• Task instructions
Show all lines from the listing below that contain "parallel".
/---
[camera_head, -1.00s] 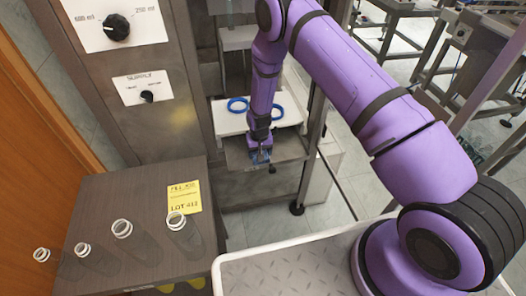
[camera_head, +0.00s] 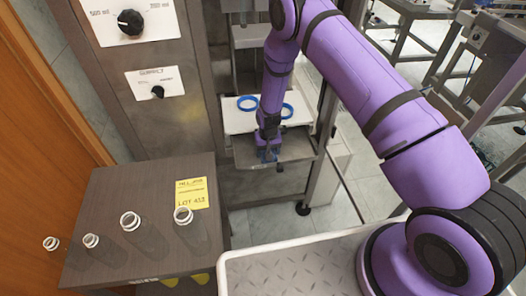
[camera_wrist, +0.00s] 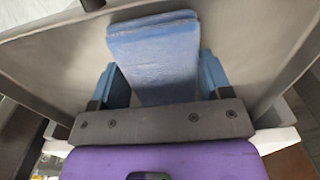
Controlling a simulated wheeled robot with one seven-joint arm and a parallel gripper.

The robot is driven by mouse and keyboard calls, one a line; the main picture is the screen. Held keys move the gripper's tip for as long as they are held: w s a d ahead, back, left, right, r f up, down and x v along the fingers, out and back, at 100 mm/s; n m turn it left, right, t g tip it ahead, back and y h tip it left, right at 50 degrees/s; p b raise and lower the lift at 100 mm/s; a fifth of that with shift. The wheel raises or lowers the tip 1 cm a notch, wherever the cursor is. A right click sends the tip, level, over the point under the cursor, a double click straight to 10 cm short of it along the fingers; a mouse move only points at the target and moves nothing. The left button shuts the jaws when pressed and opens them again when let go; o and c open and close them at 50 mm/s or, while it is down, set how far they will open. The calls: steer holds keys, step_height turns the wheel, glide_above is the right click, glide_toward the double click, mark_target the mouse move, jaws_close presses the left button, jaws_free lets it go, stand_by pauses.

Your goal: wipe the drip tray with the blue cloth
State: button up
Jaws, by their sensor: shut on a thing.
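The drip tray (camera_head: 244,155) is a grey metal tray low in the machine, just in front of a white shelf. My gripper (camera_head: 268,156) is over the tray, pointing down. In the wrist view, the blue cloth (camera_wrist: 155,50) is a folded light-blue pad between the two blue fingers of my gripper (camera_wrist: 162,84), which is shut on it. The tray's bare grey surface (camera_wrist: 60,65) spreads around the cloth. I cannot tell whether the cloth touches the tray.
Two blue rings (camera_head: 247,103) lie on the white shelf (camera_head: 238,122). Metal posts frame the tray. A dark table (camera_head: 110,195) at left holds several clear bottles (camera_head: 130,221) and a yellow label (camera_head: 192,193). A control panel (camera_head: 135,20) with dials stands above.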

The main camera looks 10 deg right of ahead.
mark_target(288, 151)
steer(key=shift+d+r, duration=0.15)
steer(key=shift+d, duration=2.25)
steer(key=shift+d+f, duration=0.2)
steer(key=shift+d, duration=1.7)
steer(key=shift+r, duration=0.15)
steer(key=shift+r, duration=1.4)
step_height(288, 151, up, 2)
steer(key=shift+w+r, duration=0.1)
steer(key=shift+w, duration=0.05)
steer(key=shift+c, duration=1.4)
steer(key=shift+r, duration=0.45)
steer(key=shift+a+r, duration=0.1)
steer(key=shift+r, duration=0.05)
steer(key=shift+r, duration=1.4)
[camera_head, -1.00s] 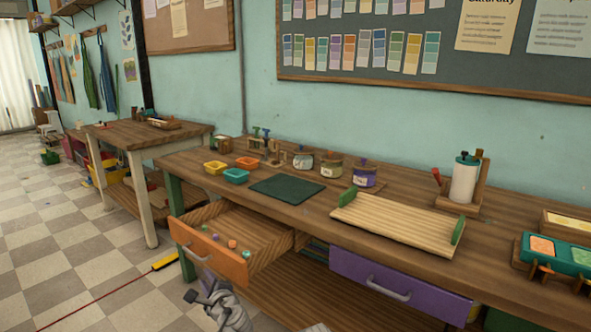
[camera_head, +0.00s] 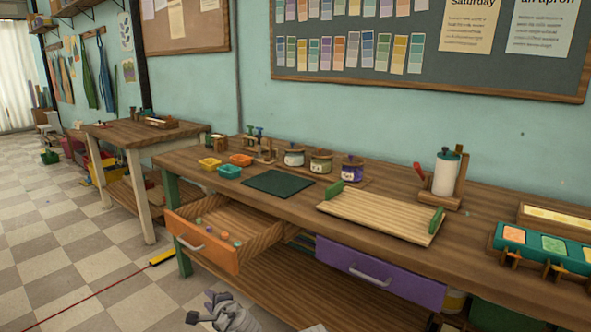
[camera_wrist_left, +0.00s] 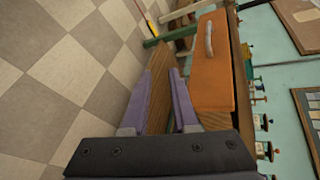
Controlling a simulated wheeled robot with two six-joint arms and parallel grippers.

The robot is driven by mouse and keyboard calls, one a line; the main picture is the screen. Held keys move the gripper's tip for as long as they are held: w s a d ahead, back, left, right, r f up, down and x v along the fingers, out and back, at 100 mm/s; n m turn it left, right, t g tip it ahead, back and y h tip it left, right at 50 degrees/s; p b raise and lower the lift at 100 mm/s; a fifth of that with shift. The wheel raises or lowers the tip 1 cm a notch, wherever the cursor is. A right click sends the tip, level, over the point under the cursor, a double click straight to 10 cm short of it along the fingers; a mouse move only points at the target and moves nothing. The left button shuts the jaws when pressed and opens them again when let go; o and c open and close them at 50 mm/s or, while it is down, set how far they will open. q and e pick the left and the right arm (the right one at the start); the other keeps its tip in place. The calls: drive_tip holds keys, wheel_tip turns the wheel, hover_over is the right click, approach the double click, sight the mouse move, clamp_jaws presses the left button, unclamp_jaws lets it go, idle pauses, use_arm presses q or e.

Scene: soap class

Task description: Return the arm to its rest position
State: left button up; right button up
\---
• Problem solution
Controlling a simulated wheeled robot with one seven-joint arm and a parallel gripper.
Controlling a simulated wheeled robot with two six-joint arms and parallel grippers.

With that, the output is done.